From mboxrd@z Thu Jan  1 00:00:00 1970
Return-Path: <linux-kernel-owner+willy=40w.ods.org@vger.kernel.org>
Received: (majordomo@vger.kernel.org) by vger.kernel.org via listexpand
	id <S265947AbSKLIoH>; Tue, 12 Nov 2002 03:44:07 -0500
Received: (majordomo@vger.kernel.org) by vger.kernel.org
	id <S266322AbSKLIoH>; Tue, 12 Nov 2002 03:44:07 -0500
Received: from packet.digeo.com ([12.110.80.53]:9471 "EHLO packet.digeo.com")
	by vger.kernel.org with ESMTP id <S265947AbSKLIoF>;
	Tue, 12 Nov 2002 03:44:05 -0500
Message-ID: <3DD0C0E6.4A8035A4@digeo.com>
Date: Tue, 12 Nov 2002 00:50:46 -0800
From: Andrew Morton <akpm@digeo.com>
X-Mailer: Mozilla 4.79 [en] (X11; U; Linux 2.5.46 i686)
X-Accept-Language: en
MIME-Version: 1.0
To: Andrea Arcangeli <andrea@suse.de>
CC: Linus Torvalds <torvalds@transmeta.com>,
       Marcelo Tosatti <marcelo@conectiva.com.br>,
       linux-kernel@vger.kernel.org
Subject: Re: 2.[45] fixes for design locking bug in 
 wait_on_page/wait_on_buffer/get_request_wait
References: <20021112035723.GA17642@dualathlon.random>
Content-Type: text/plain; charset=us-ascii
Content-Transfer-Encoding: 7bit
X-OriginalArrivalTime: 12 Nov 2002 08:50:46.0545 (UTC) FILETIME=[9788E010:01C28A28]
Sender: linux-kernel-owner@vger.kernel.org
X-Mailing-List: linux-kernel@vger.kernel.org

Andrea Arcangeli wrote:
> 
> the race looks like this:
> 
>         CPU0                    CPU1
>         -----------------       ------------------------
>         reiserfs_writepage
>         lock_buffer()
>                                 fsync_buffers_list() under lock_super()
>                                 wait_on_buffer()
>                                 run_task_queue(&tq_disk) -> noop
>                                 schedule() <- hang with lock_super acquired
>         submit_bh()
>         /* don't unplug here */
> 

Or, more simply:

	lock_buffer()
				while (buffer_locked()) {
					blk_run_queues();	/* Nothing happens */
					if (buffer_locked(bh))
						schedule();
	submit_bh();	/* No unplug */


The fix seems reasonable to me.  It would perhaps be better to just do:

+       if (waitqueue_active(wqh))
+               blk_run_queues();

in submit_bh().  To save the context switch.

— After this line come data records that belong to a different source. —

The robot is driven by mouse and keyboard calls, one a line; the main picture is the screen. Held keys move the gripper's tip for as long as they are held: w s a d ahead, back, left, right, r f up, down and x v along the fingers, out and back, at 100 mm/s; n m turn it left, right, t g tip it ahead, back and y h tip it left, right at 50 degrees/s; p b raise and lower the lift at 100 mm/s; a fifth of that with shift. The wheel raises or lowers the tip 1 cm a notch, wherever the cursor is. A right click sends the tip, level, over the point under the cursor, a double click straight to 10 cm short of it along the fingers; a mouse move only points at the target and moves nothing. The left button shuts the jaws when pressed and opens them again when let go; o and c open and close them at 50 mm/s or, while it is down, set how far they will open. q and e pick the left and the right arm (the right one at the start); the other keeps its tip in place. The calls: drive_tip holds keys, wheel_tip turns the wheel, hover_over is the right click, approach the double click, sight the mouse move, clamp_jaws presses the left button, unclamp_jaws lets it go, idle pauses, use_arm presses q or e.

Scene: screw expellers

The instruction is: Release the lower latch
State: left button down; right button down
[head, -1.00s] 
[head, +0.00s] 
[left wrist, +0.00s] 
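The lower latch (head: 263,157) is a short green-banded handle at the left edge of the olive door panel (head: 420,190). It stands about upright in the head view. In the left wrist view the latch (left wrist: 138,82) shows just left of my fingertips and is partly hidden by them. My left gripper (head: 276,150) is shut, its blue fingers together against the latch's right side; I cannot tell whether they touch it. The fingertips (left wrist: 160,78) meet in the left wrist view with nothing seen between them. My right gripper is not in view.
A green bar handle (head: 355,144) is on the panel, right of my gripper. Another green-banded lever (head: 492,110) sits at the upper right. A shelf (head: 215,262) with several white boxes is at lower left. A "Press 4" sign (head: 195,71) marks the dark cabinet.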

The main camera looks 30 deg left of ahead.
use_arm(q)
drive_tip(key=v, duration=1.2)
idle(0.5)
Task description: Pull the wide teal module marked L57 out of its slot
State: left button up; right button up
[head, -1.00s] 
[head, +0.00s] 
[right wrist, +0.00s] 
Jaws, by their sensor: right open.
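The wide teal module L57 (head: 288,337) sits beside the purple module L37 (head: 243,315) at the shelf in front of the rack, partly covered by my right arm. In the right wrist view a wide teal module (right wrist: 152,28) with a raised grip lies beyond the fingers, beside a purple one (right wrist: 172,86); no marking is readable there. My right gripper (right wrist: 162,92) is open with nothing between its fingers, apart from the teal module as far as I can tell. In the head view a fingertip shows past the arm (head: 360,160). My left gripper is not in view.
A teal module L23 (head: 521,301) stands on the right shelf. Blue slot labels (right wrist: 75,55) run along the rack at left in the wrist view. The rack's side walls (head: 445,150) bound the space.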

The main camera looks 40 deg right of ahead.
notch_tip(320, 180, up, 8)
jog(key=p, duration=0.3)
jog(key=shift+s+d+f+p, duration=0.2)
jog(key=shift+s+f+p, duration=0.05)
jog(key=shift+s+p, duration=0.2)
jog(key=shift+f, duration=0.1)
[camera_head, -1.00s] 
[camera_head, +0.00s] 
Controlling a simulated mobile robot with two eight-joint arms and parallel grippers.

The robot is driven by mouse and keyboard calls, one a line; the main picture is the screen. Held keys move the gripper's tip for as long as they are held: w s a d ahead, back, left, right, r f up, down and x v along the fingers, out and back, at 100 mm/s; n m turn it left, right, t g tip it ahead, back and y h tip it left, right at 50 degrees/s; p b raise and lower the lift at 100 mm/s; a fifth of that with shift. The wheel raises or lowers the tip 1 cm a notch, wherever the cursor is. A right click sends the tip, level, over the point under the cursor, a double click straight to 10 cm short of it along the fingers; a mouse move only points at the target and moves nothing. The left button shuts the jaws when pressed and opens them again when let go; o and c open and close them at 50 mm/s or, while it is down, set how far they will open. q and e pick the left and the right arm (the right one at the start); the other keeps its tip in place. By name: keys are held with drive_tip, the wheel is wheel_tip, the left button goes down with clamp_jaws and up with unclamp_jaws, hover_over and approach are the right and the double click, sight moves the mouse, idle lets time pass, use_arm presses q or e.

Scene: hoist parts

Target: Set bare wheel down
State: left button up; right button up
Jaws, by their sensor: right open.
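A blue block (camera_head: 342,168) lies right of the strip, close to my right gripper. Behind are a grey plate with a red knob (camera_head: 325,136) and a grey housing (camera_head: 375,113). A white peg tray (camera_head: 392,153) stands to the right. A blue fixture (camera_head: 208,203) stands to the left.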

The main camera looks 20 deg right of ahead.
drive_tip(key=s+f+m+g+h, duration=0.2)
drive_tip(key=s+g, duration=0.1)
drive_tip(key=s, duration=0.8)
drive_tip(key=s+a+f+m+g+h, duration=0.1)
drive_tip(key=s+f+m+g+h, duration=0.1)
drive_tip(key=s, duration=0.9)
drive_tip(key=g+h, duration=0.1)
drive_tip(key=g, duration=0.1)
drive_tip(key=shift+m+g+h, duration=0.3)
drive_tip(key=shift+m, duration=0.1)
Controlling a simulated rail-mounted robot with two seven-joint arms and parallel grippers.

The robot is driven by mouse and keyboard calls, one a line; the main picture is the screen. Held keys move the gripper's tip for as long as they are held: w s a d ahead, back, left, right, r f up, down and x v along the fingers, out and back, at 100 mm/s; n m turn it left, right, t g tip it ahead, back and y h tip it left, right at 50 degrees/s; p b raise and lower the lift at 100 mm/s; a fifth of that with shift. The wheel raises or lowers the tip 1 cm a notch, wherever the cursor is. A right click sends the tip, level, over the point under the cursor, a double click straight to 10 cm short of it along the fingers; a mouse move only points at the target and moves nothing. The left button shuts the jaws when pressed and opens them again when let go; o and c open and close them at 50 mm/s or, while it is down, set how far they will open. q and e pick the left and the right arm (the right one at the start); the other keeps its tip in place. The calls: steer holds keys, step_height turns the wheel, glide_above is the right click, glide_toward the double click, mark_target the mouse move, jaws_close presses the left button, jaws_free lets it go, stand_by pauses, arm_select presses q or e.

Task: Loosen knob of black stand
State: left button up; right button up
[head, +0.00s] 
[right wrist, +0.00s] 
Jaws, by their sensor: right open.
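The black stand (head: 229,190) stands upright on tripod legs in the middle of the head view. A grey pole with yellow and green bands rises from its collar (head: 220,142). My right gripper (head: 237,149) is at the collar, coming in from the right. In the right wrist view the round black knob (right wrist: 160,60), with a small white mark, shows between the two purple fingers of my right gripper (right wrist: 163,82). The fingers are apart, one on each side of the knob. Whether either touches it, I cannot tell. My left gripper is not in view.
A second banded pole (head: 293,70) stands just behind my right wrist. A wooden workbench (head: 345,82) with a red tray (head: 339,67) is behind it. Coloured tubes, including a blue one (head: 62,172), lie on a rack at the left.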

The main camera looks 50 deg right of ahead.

Moving the blk_run_queues() inside the TASK_UNINTERRUPTIBLE region
is something which always worried me, because if something down
there sets TASK_RUNNING, we end up in a busy wait.  But that's OK
for 2.5 and may be OK for 2.4's run_task_queue() - I haven't checked...

The multipage stuff in 2.5 does its own blk_run_queues() and looks to be
OK, which I assume is why you didn't touch that.

The little single-page reads like do_generic_mapping_read() look to be
OK because the process whcih waits is the one which submitted the IO.


wrt the get_request_wait changes: I never bothered about the barrier
because we know that there are tons of requests outstanding, and if
we don't do a wakeup the next guy will.  Plus *this* request has to
be put back sometime too, which will deliver a wakeup.  But whatever;
it's not exactly a fastpath.

However the function is still not watertight:

static struct request *get_request_wait(request_queue_t *q, int rw)
{
	DEFINE_WAIT(wait);
	struct request_list *rl = &q->rq[rw];
	struct request *rq;

	spin_lock_prefetch(q->queue_lock);

	generic_unplug_device(q);
	do {
		prepare_to_wait_exclusive(&rl->wait, &wait,
					TASK_UNINTERRUPTIBLE);
		if (!rl->count)
			io_schedule();
		finish_wait(&rl->wait, &wait);
		spin_lock_irq(q->queue_lock);
		rq = get_request(q, rw);
		spin_unlock_irq(q->queue_lock);
	} while (rq == NULL);
	return rq;
}

If someone has taken *all* the requests and hasn't submitted any of them
yet, there is nothing to unplug.   We go to sleep, all the requests are
submitted (behind a plug) and it's game over.  Could happen if the device
has a teeny queue...


I dunno.  I bet there are still more holes, and I for one am heartily sick
of unplug bugs.  Why not make the damn queue unplug itself after ten
milliseconds or 16 requests?  I bet that would actually increase throughput,
especially in the presence of kernel preemption and scheduling points.